> PROVIDED DATA
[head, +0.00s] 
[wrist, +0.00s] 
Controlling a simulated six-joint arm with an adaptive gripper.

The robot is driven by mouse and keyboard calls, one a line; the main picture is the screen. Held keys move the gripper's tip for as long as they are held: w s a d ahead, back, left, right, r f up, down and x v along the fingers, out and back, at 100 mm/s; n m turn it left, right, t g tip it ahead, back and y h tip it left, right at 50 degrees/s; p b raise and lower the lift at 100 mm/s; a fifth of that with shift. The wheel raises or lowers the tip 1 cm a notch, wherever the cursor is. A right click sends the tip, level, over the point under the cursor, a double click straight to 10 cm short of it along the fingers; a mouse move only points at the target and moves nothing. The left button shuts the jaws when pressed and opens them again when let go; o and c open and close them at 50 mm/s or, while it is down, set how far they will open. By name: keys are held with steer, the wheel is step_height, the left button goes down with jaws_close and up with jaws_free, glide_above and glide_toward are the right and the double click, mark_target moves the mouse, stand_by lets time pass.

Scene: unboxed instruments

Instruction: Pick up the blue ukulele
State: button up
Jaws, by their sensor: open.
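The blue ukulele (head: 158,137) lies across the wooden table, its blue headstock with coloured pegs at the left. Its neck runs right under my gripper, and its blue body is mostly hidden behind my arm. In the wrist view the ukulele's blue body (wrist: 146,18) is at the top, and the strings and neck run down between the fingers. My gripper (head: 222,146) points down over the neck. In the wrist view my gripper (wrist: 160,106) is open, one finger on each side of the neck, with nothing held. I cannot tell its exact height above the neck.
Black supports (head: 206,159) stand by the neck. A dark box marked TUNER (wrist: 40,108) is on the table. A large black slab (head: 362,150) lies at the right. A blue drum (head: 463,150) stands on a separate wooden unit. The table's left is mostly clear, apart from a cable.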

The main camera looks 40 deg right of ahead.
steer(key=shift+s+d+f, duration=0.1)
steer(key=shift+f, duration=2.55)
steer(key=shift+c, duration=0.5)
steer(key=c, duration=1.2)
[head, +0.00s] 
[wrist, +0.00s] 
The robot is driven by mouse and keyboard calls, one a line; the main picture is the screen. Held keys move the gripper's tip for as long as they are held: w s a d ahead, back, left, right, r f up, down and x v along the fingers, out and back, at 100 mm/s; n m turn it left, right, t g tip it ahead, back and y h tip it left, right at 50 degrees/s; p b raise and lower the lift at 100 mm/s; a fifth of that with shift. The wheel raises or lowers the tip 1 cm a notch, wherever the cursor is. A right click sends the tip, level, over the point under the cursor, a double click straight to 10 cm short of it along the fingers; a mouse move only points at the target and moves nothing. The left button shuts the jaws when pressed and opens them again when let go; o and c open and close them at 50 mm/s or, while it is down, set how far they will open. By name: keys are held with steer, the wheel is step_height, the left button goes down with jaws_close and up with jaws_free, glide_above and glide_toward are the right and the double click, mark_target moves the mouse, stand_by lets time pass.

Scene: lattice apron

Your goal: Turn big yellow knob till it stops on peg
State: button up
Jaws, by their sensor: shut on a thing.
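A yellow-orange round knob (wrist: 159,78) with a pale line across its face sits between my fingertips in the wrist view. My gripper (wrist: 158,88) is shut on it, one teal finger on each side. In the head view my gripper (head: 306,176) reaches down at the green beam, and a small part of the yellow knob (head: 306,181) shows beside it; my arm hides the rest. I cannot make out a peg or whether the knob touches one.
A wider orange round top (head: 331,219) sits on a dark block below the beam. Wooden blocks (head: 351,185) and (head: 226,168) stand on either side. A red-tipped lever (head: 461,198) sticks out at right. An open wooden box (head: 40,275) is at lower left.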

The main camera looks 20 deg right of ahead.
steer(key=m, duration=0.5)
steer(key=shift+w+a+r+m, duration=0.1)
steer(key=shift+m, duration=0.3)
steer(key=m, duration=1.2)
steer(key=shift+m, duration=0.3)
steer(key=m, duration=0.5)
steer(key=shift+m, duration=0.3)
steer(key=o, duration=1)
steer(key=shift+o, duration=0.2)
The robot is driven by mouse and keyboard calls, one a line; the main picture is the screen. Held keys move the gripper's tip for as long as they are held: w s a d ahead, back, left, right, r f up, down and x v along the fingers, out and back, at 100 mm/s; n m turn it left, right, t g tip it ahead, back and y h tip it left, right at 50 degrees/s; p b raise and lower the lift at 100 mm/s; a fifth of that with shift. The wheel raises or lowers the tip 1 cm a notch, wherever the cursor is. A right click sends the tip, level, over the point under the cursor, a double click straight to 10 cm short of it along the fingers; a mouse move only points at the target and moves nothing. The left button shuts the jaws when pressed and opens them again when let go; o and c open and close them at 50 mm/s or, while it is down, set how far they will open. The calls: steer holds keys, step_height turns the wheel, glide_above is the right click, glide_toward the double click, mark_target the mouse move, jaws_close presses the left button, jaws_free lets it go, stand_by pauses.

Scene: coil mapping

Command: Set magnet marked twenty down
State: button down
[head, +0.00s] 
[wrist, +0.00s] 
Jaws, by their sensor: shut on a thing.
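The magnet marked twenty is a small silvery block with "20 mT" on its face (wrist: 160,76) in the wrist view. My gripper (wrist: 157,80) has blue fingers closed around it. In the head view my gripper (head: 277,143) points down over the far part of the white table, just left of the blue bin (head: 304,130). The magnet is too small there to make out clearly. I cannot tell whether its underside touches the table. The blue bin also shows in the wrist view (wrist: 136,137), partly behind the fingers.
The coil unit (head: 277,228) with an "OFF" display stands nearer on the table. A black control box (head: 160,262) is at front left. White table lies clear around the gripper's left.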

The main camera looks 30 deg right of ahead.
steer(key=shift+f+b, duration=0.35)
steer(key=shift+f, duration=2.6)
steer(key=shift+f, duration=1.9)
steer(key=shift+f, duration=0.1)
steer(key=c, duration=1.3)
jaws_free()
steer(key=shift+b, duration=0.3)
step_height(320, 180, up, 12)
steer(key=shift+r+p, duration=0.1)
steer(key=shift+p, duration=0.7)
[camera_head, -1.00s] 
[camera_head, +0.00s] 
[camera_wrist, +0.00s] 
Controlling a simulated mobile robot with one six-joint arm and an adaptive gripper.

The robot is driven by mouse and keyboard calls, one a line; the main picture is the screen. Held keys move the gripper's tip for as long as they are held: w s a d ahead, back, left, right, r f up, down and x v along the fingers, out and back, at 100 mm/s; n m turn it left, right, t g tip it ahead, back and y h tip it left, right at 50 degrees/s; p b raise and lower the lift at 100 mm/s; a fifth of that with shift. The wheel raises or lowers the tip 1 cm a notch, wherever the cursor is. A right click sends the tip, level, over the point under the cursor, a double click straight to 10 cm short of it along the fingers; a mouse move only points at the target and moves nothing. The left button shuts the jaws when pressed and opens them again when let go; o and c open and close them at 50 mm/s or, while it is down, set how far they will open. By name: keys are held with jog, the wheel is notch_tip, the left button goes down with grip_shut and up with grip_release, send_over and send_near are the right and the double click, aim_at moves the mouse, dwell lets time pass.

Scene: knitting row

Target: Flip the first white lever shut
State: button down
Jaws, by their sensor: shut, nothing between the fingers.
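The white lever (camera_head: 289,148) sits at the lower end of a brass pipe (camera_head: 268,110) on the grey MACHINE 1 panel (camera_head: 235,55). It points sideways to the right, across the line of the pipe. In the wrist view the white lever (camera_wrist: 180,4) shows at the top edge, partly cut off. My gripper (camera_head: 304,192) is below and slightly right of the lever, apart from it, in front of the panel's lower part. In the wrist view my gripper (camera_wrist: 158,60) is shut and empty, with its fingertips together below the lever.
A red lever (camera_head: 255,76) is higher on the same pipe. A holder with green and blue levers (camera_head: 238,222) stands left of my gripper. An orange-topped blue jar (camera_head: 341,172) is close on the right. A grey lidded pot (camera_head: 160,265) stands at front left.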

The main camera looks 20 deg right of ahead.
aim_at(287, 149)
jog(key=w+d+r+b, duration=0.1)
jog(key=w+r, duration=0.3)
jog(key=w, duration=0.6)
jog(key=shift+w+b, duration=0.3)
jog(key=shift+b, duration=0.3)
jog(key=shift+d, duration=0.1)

> EXERCISE OBJECTIVE
Gather every line from the entries above where the word "Scene" appears, and copy them.

> TASK SOLUTION
Scene: unboxed instruments
Scene: lattice apron
Scene: coil mapping
Scene: knitting row

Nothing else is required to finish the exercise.